Robot control records:

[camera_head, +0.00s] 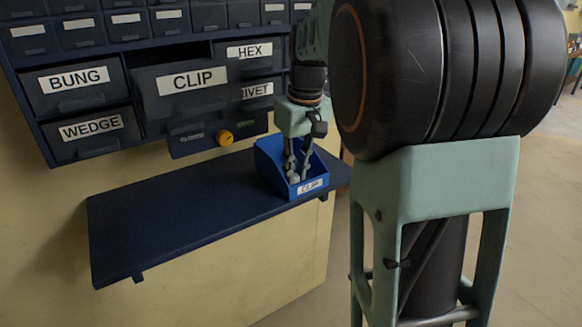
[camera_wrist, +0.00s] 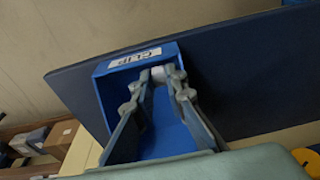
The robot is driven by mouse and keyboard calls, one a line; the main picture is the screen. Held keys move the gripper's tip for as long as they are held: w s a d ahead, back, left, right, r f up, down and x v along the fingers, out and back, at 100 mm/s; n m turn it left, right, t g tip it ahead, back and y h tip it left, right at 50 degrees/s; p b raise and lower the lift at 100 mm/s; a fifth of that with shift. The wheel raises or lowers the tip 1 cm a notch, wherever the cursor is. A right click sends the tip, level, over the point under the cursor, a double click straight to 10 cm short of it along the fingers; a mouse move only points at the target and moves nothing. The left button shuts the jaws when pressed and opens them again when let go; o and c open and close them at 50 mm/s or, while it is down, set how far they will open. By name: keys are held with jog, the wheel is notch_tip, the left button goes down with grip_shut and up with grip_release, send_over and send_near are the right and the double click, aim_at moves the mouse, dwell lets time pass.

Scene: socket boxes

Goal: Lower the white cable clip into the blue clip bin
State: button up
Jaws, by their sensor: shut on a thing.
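The blue clip bin (camera_head: 264,160) with a white CLIP label stands at the right end of the dark blue shelf. In the wrist view the bin (camera_wrist: 178,52) shows from above, with its label on the far side. My gripper (camera_head: 297,176) points down into the bin's opening, its fingertips low between the walls. In the wrist view my gripper (camera_wrist: 158,80) has its fingertips close together on the small white cable clip (camera_wrist: 158,72), near the labelled wall.
The dark shelf (camera_head: 150,225) is bare left of the bin. Labelled drawers fill the cabinet above; the CLIP drawer (camera_head: 185,98) stands out from its neighbours. A yellow knob (camera_head: 225,138) sits below it. Boxes (camera_wrist: 45,138) show at the wrist view's lower left.

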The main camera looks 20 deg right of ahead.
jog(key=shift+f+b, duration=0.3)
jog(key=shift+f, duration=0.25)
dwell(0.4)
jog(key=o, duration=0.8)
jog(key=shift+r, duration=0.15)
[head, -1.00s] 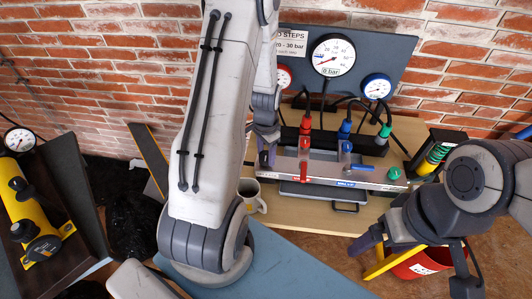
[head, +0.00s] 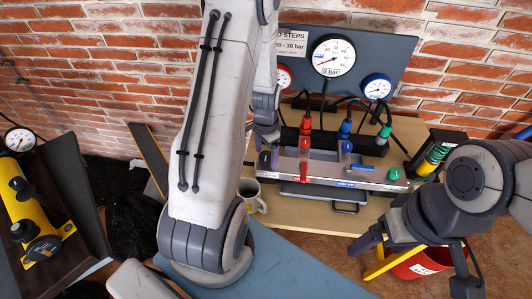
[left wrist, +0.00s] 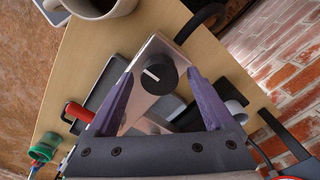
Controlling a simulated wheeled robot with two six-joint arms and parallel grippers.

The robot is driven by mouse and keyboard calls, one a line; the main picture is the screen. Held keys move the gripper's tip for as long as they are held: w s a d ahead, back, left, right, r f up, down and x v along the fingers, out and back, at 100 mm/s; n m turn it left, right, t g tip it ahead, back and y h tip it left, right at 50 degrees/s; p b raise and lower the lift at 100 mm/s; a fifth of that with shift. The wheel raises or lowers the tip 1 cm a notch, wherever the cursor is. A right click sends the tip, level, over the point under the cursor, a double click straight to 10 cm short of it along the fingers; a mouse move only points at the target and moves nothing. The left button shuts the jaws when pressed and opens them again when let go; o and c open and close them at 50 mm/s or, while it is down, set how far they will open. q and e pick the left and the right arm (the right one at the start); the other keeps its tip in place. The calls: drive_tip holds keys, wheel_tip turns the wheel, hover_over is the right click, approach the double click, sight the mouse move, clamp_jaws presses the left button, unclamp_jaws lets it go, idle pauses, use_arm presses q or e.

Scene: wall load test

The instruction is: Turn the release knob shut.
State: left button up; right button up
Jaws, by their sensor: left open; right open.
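The release knob (left wrist: 159,75), black with a white pointer line, sits on the end of the silver valve panel (left wrist: 153,52) in the left wrist view. My left gripper (left wrist: 161,73) is open, its purple fingers on either side of the knob; I cannot tell whether they touch it. In the head view the left gripper (head: 268,158) is at the panel's left end (head: 325,173), and I cannot make out the knob there. My right gripper (head: 363,243) is open and empty, low in front of the bench at the right.
A large gauge (head: 332,55) reads near zero. A red bucket (head: 418,265) is below the right arm.

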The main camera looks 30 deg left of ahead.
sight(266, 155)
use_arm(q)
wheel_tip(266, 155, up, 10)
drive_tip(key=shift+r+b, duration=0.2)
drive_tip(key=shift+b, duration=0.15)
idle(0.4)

**Written request:** Find how many lines include the string "State" and report that number alone.

**Task response:** 2